Problem description – Show each line of the data below that has the string "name" in it.

[Material start]

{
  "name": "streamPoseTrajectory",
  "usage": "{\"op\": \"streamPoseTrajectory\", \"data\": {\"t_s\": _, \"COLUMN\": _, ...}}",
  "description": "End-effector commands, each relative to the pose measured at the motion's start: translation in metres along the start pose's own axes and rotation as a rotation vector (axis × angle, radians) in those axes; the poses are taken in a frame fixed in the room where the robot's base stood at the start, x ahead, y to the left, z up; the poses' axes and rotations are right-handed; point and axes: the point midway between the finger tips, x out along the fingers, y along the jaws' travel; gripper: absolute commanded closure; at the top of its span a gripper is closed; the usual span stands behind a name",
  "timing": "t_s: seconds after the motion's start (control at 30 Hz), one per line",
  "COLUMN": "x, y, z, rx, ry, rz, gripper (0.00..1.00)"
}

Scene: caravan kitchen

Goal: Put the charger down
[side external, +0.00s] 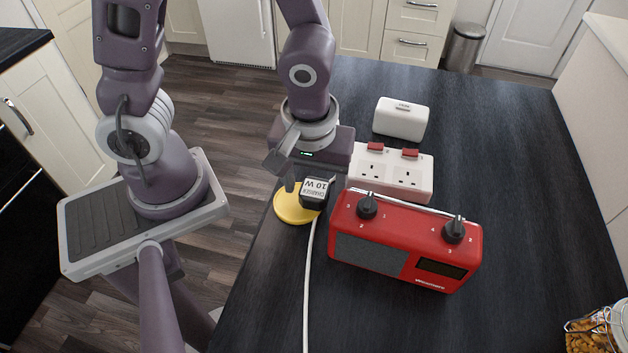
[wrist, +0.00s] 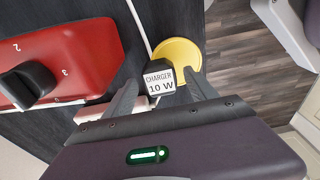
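The charger (side external: 317,191) is a small black block with a white label reading "CHARGER 10 W" and a white cable. In the side view it stands at the right edge of a round yellow disc (side external: 290,209); I cannot tell whether it rests on the disc or the worktop. My gripper (side external: 311,186) is low over it. In the wrist view the charger (wrist: 159,83) lies between my two spread fingers (wrist: 160,80), with a visible gap on each side. The yellow disc (wrist: 178,56) shows just beyond it.
A red radio (side external: 405,243) with two black knobs stands close to the right. A white double socket (side external: 390,174) with red switches and a white box (side external: 401,118) are behind. The charger's cable (side external: 308,285) runs forward. The dark worktop (side external: 530,200) is clear on the right.

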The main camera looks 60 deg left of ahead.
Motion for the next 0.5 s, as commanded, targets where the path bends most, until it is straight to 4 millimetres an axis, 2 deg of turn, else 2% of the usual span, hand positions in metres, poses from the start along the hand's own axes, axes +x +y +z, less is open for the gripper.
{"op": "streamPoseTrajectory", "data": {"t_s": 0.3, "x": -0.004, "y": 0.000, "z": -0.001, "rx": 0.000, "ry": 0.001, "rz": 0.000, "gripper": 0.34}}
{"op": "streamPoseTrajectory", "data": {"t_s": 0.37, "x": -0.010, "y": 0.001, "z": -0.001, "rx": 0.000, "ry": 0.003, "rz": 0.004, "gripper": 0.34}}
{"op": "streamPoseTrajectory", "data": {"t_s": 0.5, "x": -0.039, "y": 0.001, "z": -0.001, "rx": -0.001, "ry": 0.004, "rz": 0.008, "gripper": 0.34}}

[Material end]

Exercise result –
  "name": "streamPoseTrajectory",
  "description": "End-effector commands, each relative to the pose measured at the motion's start: translation in metres along the start pose's own axes and rotation as a rotation vector (axis × angle, radians) in those axes; the poses are taken in a frame fixed in the room where the robot's base stood at the start, x ahead, y to the left, z up; the poses' axes and rotations are right-handed; point and axes: the point midway between the finger tips, x out along the fingers, y along the jaws' travel; gripper: absolute commanded closure; at the top of its span a gripper is closed; the usual span stands behind a name",

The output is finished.